* _Work instructions_
Lift out all lines below that contain "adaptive".

————————

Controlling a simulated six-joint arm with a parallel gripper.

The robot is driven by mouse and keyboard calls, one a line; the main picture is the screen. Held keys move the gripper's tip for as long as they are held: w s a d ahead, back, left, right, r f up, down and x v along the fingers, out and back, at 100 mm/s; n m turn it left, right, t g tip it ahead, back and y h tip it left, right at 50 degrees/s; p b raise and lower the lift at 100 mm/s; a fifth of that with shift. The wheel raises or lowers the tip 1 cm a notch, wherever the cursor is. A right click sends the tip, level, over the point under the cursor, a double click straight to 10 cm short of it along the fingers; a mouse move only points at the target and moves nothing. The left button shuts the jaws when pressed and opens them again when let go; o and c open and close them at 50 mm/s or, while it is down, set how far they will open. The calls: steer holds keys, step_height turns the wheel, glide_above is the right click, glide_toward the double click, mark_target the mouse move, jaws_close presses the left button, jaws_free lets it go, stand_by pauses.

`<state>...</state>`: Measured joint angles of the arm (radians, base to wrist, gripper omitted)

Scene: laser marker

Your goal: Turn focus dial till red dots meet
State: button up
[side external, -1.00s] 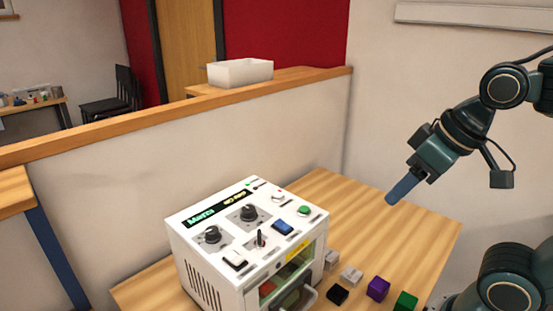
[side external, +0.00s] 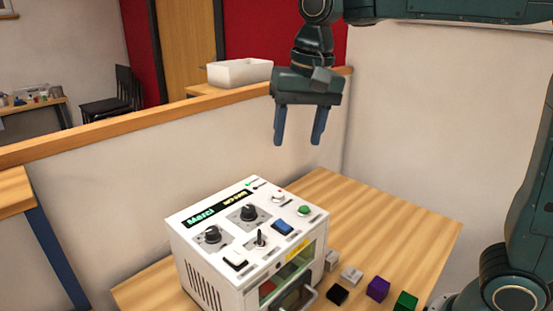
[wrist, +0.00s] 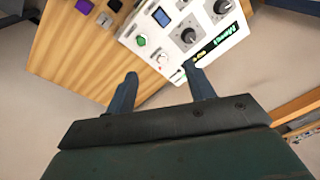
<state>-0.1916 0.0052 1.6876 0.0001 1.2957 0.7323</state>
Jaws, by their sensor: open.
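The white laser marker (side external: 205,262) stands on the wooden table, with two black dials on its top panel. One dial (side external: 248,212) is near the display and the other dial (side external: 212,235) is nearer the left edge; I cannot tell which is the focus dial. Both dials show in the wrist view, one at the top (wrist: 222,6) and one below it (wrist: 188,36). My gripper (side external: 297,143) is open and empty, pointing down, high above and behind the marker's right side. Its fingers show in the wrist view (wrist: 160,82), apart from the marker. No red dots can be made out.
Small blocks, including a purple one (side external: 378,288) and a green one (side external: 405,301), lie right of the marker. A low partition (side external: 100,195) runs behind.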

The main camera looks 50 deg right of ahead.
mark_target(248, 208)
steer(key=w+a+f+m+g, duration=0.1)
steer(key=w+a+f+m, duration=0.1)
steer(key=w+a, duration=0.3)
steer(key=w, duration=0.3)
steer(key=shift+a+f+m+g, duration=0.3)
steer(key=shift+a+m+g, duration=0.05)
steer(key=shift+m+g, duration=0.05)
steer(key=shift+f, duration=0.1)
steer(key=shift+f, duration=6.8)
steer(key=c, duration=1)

————————

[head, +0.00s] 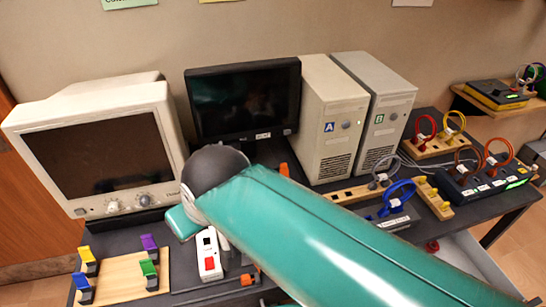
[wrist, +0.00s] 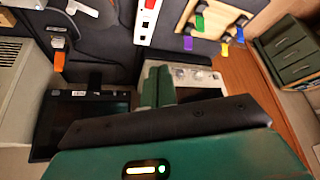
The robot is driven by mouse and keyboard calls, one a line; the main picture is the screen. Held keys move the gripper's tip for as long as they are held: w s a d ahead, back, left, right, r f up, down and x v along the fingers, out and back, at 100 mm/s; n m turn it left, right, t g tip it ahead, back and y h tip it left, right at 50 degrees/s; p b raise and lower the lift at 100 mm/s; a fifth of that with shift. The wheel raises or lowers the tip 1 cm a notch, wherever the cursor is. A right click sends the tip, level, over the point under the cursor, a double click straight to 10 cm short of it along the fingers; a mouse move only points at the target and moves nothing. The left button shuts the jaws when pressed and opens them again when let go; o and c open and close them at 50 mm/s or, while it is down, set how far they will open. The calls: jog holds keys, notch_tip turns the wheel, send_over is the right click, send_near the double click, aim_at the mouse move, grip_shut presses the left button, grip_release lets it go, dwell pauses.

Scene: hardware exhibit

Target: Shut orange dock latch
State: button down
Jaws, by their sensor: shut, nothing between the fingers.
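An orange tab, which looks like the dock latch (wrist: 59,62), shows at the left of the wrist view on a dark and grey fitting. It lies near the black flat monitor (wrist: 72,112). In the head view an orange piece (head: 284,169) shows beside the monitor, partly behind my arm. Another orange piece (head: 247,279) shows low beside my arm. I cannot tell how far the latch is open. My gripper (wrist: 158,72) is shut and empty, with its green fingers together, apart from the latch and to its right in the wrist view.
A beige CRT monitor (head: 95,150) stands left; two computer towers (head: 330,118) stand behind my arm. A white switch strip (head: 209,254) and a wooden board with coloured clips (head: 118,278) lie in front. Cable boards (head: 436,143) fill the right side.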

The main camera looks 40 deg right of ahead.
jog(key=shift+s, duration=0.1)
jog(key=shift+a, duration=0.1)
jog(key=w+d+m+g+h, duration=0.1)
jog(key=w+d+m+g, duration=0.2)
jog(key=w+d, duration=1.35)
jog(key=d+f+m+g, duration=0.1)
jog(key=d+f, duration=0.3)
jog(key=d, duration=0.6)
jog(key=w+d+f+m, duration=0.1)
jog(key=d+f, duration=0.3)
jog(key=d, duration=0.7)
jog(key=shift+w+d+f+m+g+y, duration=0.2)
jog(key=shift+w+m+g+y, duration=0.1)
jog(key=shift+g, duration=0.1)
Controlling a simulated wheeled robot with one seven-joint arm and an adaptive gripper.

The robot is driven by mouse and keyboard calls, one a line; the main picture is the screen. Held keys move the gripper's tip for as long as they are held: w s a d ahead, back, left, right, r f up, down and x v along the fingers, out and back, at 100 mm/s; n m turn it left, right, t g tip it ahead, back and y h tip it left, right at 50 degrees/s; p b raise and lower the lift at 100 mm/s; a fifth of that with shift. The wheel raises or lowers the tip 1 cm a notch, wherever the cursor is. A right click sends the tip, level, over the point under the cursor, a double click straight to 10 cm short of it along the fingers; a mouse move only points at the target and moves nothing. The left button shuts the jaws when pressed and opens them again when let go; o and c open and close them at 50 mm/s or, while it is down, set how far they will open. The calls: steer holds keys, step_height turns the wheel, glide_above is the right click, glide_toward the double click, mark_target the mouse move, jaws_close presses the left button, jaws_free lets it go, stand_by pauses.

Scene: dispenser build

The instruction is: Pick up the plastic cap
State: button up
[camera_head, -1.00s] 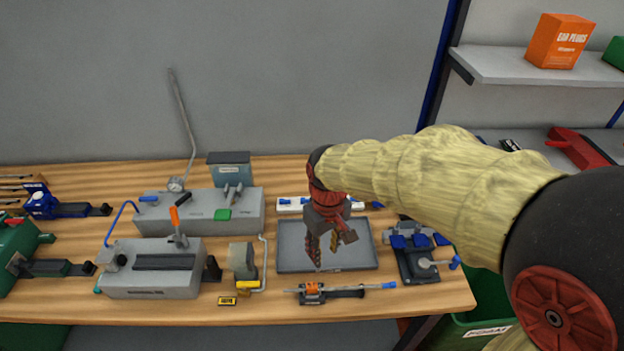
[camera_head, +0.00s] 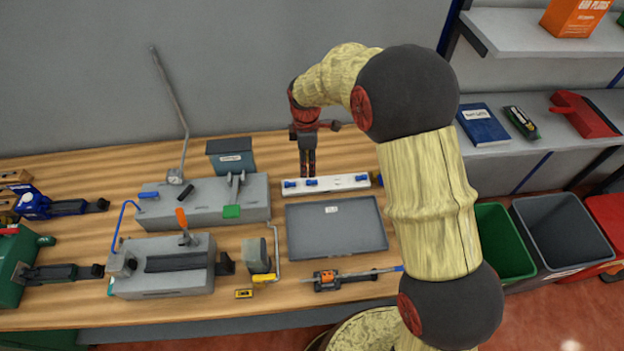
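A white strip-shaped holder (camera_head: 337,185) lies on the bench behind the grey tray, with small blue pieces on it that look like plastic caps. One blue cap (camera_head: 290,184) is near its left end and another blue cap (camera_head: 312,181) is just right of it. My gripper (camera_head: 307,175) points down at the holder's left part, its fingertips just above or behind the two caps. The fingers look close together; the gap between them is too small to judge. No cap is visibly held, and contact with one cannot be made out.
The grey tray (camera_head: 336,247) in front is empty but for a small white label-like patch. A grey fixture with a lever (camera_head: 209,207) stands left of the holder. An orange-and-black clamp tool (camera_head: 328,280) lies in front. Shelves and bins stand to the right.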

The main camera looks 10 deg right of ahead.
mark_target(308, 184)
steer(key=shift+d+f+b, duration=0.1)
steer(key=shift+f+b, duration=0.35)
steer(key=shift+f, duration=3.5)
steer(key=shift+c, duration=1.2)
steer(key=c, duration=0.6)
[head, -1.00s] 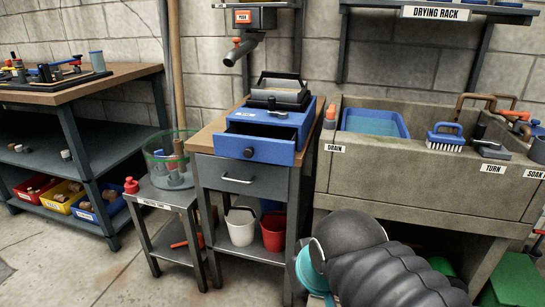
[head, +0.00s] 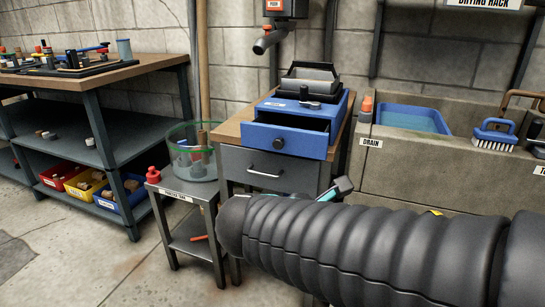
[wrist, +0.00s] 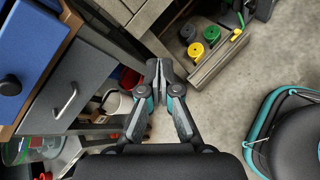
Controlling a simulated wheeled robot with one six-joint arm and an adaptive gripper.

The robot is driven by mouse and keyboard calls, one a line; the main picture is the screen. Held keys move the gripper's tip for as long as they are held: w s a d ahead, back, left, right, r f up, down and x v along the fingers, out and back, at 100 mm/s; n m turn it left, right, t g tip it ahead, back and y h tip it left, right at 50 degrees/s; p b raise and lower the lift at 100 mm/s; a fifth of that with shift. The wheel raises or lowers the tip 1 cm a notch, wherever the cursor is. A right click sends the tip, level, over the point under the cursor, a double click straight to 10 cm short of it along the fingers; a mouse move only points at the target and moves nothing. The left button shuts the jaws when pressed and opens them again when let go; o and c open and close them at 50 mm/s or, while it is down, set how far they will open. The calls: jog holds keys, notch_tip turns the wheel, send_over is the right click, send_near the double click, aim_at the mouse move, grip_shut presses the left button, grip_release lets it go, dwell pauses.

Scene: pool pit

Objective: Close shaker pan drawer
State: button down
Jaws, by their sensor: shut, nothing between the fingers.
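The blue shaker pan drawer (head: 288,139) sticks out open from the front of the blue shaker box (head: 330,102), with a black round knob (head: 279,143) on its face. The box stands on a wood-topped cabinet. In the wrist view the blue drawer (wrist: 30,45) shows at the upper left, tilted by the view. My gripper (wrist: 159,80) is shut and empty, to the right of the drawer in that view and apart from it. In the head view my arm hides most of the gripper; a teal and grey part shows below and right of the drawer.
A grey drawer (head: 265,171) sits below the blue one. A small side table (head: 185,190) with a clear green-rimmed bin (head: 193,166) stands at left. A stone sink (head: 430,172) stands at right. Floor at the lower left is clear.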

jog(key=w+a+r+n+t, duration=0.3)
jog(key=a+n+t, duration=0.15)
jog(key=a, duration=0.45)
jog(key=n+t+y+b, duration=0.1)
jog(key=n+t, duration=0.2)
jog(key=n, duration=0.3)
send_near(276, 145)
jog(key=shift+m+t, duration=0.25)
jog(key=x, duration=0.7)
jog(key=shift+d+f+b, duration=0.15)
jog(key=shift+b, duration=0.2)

————————

* _Answer for the task_
Controlling a simulated wheeled robot with one seven-joint arm and an adaptive gripper.
Controlling a simulated wheeled robot with one six-joint arm and an adaptive gripper.

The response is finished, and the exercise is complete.